Data to process.
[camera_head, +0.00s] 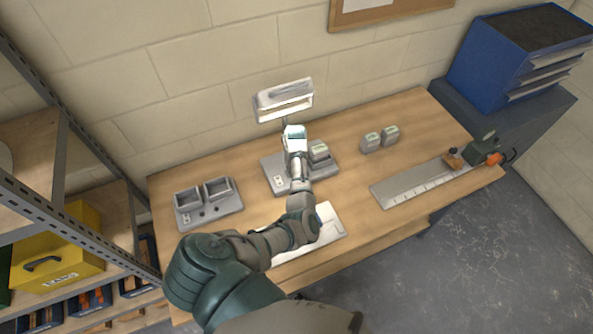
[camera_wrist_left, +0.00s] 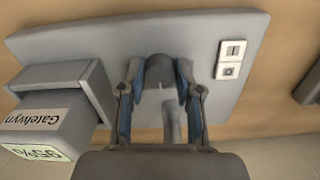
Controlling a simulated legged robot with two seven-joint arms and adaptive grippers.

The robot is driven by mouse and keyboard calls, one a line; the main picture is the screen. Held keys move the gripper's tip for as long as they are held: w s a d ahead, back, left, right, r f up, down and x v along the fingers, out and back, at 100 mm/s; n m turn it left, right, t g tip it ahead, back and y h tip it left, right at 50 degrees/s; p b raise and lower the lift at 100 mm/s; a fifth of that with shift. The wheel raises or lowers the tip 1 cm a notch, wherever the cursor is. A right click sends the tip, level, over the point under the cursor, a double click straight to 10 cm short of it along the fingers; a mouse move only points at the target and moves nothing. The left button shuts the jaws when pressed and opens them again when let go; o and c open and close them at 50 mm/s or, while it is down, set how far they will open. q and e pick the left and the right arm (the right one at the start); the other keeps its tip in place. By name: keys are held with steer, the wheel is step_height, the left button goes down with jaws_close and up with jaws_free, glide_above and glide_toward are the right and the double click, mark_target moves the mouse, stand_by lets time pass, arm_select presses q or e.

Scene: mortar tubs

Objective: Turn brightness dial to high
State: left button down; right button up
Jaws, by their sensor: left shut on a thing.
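The brightness dial, a dark grey round knob (camera_wrist_left: 160,68), stands on a grey base plate (camera_wrist_left: 70,44) in the left wrist view. My left gripper (camera_wrist_left: 160,92) has its blue-padded fingers on both sides of the dial and is shut on it. The dial's setting cannot be read. A white I/O rocker switch (camera_wrist_left: 231,60) is to the right of the dial. In the head view, my left arm reaches over the lamp's base (camera_head: 273,181) and hides the dial. The white lamp head (camera_head: 285,100) is behind my gripper. My right gripper is not in view.
A battery block labelled Gatelwyn, 95% (camera_wrist_left: 62,112) sits close left of the gripper. On the bench (camera_head: 415,128) are two small batteries (camera_head: 371,142), a twin-slot grey unit (camera_head: 207,203), a ruled metal plate (camera_head: 418,185) and a white sheet (camera_head: 329,225). A shelf rack (camera_head: 75,140) stands left.

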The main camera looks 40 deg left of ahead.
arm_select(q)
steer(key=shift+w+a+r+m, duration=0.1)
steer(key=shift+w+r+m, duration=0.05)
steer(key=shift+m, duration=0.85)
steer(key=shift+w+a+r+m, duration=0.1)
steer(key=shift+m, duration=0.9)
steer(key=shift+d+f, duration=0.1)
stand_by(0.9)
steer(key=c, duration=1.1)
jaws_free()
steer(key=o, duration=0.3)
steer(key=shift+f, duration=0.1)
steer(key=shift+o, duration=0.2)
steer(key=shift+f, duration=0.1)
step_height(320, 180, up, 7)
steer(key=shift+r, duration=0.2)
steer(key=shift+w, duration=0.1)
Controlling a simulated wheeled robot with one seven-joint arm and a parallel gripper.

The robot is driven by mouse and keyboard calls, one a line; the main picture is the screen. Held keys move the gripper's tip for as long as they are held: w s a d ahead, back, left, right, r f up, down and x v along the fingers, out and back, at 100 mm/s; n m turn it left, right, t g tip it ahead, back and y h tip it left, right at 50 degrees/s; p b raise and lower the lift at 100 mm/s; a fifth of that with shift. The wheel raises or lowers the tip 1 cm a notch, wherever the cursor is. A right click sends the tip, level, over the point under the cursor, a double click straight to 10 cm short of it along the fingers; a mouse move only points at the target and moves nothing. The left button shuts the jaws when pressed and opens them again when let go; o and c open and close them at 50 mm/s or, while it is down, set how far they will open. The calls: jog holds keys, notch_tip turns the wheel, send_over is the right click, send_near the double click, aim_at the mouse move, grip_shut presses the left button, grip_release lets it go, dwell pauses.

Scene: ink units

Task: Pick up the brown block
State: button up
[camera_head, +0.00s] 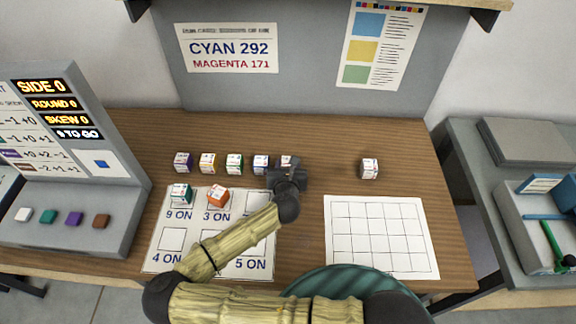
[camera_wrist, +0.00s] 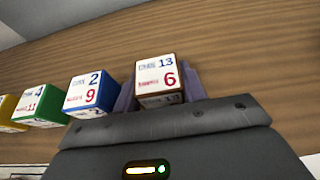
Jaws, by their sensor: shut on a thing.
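The brown block (camera_wrist: 157,82) has a white top label reading 13 and 6. It sits between the purple-grey fingers of my gripper (camera_wrist: 160,90) in the wrist view, and the jaws are shut on it. In the head view my gripper (camera_head: 287,172) is at the right end of the block row and hides most of the brown block (camera_head: 286,160). I cannot tell whether the block still touches the table.
Left of it stand a blue block (camera_head: 261,163), a green block (camera_head: 234,162), a yellow block (camera_head: 207,162) and a purple block (camera_head: 183,162). A dark-sided block (camera_head: 369,169) stands alone at right. A teal block (camera_head: 181,194) and an orange block (camera_head: 217,196) lie on the numbered sheet (camera_head: 153,257).

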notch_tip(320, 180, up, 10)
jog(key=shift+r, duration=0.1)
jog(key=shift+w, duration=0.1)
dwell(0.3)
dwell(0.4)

What you are asked to do.
Leave out any pictures, please, and quote only the lines from the top of the data through the line that contains "Controlling a simulated legged".

Finished task.
[camera_head, +0.00s] 
[camera_wrist_left, +0.00s] 
Controlling a simulated legged robot with two seven-joint arms and adaptive grippers.

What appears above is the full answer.